Data extracted from a collection:
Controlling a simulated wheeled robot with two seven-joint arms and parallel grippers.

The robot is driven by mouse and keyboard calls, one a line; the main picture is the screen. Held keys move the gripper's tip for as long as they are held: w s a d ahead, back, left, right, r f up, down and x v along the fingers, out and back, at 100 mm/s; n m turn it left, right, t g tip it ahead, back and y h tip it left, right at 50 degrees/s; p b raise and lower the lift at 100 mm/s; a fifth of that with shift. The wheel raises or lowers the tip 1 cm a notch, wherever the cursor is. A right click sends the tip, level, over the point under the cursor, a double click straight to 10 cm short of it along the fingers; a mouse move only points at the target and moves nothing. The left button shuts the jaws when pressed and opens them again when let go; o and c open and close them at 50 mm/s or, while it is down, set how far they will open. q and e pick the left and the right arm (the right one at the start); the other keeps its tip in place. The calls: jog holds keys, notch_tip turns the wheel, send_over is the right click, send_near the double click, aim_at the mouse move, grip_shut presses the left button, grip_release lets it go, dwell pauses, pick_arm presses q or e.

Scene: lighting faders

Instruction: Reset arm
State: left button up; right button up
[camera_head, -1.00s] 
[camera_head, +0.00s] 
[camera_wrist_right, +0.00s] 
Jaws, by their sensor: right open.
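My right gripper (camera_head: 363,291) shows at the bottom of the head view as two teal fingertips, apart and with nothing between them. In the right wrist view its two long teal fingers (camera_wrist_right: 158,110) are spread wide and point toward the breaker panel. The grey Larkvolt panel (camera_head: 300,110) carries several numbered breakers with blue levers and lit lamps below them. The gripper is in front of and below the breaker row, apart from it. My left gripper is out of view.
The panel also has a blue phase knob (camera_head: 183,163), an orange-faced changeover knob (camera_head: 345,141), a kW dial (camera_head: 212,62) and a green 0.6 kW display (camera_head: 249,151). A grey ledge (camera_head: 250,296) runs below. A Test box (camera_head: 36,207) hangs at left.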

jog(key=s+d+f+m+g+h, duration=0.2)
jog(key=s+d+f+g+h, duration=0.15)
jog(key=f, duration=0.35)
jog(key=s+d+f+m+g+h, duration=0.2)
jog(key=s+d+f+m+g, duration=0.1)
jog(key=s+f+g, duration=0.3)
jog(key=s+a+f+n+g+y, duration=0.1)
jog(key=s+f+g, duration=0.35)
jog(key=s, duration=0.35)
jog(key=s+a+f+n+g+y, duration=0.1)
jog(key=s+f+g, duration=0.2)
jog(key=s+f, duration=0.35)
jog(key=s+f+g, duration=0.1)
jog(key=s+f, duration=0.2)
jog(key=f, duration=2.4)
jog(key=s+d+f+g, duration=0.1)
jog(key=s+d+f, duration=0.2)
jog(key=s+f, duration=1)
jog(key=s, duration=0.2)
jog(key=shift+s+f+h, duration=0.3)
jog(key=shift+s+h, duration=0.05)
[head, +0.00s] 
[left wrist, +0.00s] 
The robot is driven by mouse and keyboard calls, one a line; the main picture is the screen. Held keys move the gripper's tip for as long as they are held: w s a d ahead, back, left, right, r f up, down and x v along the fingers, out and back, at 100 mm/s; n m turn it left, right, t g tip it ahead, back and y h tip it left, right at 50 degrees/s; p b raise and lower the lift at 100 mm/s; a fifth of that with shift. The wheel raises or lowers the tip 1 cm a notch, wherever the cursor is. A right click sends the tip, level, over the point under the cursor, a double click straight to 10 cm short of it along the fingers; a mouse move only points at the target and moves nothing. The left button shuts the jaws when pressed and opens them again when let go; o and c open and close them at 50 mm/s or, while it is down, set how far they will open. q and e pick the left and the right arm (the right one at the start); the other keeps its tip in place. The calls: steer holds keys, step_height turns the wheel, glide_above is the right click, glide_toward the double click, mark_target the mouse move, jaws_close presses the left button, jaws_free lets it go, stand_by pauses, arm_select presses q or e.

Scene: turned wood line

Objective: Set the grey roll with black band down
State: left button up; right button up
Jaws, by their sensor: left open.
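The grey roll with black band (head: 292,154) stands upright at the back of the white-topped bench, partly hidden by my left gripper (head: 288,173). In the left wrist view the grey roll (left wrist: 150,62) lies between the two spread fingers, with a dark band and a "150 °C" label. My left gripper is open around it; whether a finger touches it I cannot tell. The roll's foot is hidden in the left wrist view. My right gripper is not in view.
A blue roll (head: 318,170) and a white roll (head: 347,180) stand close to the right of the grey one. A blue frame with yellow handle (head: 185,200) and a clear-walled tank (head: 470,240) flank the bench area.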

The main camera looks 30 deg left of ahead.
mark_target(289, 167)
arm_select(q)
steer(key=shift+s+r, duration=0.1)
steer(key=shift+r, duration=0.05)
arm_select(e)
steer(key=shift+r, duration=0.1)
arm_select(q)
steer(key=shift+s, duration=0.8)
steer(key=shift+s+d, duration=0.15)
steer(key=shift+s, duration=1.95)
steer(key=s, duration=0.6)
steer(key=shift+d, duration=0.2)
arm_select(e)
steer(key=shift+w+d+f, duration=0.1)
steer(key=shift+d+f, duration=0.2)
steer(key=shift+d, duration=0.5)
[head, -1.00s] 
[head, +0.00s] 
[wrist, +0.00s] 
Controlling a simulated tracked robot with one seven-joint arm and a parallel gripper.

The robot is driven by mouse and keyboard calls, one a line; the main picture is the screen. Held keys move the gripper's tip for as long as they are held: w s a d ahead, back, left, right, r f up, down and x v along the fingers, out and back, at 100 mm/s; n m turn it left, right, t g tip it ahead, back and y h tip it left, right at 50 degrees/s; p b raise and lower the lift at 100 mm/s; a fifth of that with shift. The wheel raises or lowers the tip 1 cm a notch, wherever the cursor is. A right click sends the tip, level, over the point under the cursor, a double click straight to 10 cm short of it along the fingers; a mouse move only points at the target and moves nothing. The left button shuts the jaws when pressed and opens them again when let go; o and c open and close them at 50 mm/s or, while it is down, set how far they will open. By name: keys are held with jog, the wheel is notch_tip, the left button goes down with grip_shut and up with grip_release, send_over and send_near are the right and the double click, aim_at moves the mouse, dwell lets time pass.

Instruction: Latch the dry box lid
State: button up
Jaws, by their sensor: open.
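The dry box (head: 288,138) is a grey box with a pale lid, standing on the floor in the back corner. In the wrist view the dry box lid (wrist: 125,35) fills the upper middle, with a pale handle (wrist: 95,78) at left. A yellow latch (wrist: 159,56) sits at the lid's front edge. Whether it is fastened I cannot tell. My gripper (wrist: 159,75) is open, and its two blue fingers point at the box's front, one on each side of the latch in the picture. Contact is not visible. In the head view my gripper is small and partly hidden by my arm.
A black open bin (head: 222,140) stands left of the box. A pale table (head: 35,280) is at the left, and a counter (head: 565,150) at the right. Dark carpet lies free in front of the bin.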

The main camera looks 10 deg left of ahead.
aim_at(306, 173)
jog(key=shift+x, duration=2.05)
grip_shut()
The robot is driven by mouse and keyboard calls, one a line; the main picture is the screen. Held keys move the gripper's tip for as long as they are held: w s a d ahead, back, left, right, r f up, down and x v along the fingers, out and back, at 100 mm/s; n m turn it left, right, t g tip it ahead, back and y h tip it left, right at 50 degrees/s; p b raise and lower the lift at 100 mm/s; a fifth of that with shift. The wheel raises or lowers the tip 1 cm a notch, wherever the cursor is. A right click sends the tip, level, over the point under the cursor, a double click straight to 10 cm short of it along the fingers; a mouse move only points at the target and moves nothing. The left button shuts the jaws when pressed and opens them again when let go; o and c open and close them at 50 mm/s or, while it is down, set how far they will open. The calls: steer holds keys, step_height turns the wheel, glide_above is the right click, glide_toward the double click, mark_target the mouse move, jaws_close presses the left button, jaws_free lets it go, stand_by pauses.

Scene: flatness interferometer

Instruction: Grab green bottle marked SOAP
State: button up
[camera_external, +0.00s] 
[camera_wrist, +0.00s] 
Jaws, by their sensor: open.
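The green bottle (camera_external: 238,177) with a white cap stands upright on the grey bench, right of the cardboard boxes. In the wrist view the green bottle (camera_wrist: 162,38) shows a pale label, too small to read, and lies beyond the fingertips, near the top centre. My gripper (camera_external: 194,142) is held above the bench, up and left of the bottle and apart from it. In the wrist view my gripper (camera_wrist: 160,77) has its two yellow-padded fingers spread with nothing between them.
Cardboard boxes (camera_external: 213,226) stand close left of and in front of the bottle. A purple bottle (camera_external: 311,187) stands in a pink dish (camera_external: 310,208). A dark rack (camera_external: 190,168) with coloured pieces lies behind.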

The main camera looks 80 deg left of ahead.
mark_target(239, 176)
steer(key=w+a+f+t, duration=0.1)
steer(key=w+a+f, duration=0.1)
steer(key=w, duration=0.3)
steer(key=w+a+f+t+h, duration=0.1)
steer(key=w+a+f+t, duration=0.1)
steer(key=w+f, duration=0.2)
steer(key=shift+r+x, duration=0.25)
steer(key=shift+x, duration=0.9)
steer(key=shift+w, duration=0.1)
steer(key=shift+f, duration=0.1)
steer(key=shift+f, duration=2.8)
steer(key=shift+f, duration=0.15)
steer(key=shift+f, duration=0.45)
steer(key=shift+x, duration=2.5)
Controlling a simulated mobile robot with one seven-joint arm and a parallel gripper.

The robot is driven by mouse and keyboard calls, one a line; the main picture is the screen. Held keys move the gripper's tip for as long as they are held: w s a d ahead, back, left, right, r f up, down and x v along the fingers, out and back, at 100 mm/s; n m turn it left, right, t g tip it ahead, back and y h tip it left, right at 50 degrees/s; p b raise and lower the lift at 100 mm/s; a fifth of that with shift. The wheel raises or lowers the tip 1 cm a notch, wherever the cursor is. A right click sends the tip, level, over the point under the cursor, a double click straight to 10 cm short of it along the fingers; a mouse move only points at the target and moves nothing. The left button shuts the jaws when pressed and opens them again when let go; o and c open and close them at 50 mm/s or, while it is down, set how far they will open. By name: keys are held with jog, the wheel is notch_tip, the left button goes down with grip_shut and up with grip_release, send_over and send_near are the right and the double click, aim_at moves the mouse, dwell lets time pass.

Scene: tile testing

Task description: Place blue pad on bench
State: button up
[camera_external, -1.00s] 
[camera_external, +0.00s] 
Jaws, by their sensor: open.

What needs to be done:
Go through the records above, find every line with the word "joint", and list those lines.

Task output:
Controlling a simulated wheeled robot with two seven-joint arms and parallel grippers.
Controlling a simulated tracked robot with one seven-joint arm and a parallel gripper.
Controlling a simulated mobile robot with one seven-joint arm and a parallel gripper.

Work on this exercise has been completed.